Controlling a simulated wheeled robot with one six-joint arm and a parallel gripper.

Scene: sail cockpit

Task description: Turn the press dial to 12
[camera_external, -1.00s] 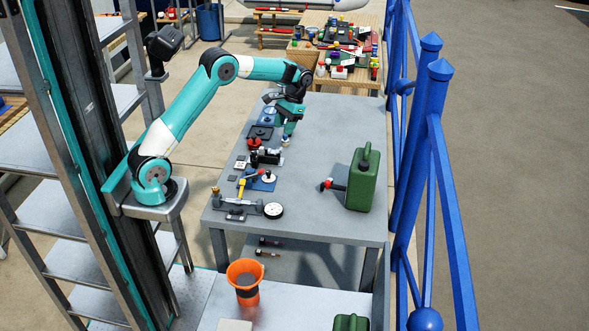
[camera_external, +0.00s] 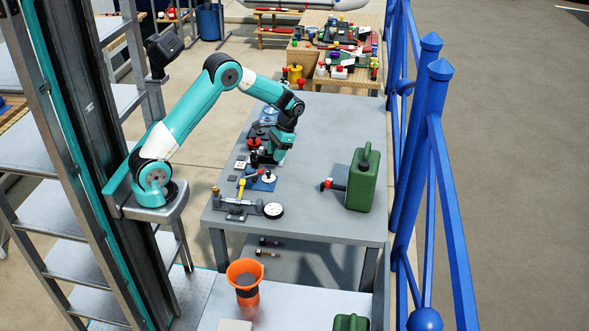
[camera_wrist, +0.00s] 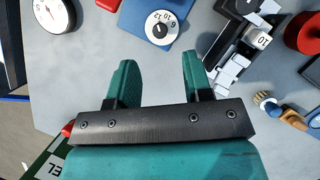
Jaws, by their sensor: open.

### [WHAT IS BEING ASKED]
Starting with the line that holds "[camera_external, -1.00s]", repeat exactly every line through the end of the material above, both ends included, without the pictures.

### [WRITTEN SOLUTION]
[camera_external, -1.00s] 
[camera_external, +0.00s] 
[camera_wrist, +0.00s] 
Jaws, by their sensor: open.

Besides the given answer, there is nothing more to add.